If you read Stephen King's 'Insomnia' you'll get to find out more about the origin of Patrick Danville. I actually haven't read any of the Dark Tower books, but I've read Insomnia a few times now, and every time I do it does make me want to give that series a go.
I actually got into the Dark Tower because of Insomnia.

Which is one of the reasons the Crimson King is so much of a Disapointment, considering all of the build up he was given in both the preceding books and Insomnia.

Don't get me wrong, the series is still good (though you can skip the middle 90% of book four and miss nothing worth talking about), it's just King apparently decided that he made the Crimson King too forboding and climatic sounding and took steps to remove any level of interest or threat he had once posessed.
I just wanted to add my two cents as a huge Stephen King fan...

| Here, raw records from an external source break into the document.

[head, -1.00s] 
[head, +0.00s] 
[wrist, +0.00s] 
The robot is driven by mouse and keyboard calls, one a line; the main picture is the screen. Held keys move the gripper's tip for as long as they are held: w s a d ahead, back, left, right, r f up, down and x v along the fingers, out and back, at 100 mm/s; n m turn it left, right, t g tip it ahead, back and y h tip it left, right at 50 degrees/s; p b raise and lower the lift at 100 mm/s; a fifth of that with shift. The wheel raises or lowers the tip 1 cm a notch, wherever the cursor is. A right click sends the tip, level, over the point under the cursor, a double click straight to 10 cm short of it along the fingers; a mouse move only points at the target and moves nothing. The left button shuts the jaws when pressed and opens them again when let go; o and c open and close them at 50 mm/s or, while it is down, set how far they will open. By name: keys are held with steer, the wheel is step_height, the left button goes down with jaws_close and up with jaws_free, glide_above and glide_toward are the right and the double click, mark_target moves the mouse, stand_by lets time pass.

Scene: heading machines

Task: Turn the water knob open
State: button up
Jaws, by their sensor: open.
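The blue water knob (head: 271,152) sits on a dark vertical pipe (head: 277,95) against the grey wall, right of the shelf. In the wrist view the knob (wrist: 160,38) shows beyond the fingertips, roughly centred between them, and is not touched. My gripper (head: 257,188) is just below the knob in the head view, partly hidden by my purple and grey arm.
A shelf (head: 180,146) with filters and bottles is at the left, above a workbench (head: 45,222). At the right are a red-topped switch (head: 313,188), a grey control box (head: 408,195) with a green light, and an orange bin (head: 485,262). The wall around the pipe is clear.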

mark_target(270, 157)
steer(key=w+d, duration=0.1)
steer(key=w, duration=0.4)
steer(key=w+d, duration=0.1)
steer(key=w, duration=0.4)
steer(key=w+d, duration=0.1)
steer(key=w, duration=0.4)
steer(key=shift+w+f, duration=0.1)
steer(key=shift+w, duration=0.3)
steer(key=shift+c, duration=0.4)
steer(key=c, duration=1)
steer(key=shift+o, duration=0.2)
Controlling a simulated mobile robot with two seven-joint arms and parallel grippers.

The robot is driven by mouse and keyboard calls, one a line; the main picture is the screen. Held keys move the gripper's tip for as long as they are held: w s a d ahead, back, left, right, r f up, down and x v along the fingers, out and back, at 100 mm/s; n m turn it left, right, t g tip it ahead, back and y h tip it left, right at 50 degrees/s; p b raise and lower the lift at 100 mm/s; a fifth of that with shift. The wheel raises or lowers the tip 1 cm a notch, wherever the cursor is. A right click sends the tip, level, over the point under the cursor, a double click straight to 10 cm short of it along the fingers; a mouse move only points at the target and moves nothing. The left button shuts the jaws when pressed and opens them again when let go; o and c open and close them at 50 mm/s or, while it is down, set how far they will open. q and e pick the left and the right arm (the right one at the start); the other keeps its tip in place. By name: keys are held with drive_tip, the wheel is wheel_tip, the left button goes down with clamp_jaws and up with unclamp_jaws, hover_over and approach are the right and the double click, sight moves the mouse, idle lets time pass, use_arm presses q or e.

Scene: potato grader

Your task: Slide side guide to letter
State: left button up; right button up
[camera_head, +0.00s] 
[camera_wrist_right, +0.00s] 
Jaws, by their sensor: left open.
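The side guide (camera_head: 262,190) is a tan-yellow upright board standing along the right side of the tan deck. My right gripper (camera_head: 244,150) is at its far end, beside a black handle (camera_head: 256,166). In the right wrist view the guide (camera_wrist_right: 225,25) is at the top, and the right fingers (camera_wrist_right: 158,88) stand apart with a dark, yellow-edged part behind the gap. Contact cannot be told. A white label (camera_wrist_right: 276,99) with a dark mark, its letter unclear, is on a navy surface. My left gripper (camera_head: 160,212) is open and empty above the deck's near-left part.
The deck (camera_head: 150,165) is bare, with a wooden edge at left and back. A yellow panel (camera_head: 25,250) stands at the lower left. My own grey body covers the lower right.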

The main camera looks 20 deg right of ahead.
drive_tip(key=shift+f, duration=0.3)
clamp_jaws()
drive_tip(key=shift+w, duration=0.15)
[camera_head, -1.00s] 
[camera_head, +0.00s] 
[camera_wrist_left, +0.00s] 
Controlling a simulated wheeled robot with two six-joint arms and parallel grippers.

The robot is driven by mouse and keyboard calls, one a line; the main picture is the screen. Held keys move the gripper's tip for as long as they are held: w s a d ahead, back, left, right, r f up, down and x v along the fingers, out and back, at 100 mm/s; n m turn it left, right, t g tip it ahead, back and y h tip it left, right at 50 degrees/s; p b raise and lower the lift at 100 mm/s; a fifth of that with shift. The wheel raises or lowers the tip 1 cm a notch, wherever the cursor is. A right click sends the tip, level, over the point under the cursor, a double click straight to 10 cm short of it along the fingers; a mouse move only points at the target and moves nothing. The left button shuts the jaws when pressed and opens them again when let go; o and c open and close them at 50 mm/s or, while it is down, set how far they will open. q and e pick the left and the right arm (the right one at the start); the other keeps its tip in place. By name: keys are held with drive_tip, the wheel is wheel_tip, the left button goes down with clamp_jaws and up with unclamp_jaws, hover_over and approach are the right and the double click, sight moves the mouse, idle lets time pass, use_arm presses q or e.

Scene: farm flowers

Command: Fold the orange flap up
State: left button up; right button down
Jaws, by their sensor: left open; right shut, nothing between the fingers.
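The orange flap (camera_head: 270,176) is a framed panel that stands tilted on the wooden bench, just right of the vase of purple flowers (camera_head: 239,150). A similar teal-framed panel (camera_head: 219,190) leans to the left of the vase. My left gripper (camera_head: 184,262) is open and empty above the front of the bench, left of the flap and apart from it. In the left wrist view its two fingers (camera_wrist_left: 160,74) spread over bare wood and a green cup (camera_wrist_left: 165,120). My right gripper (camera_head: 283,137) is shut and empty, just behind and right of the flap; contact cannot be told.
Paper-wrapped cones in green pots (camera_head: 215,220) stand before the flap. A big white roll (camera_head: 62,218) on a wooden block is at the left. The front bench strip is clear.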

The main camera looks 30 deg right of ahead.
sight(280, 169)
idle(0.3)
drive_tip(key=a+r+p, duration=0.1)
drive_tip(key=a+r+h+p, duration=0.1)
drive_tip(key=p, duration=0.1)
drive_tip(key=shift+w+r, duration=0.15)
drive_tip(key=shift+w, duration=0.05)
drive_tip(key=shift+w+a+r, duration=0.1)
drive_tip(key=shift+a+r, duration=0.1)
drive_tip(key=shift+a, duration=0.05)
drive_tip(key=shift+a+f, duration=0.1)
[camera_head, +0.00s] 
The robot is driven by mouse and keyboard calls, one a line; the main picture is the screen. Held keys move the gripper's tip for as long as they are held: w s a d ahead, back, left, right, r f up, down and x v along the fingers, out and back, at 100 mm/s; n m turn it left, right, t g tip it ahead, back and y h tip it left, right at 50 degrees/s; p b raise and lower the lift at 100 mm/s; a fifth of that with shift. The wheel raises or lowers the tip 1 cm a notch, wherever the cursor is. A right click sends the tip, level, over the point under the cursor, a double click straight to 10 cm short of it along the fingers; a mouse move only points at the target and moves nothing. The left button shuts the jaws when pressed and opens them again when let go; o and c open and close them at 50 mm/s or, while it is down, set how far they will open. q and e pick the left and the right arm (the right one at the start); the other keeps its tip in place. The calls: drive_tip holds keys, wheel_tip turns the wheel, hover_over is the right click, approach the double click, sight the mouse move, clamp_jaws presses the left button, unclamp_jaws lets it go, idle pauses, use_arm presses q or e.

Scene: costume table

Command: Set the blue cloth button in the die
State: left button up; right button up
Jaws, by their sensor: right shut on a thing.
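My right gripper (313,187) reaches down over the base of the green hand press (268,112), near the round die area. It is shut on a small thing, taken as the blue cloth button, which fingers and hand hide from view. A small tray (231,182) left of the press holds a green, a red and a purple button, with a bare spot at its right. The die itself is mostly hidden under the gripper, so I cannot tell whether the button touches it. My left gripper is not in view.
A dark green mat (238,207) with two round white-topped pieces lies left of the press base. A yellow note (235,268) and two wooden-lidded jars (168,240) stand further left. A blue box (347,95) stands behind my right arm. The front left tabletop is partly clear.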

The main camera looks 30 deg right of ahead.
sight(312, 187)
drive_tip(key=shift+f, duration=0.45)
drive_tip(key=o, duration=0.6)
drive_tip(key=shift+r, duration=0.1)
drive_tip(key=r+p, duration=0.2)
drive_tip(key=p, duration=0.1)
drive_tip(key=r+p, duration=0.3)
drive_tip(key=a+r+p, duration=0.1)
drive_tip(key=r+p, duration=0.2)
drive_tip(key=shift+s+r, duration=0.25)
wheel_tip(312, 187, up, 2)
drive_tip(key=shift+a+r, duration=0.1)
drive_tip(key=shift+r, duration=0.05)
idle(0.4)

I thought the entire second half of the final Dark Tower book felt rushed, not just the final confrontation but the entire lead up to it. In one of the earlier books King mentions in his afterward the gunslinger approaching the tower for an unimaginable final battle. What we got was nothing of the sort. Still, though, the series is more than worth reading and has some of the best moments I have ever read. In particular, I have never read a book with better and more ominous foreshadowing than The Waste Lands.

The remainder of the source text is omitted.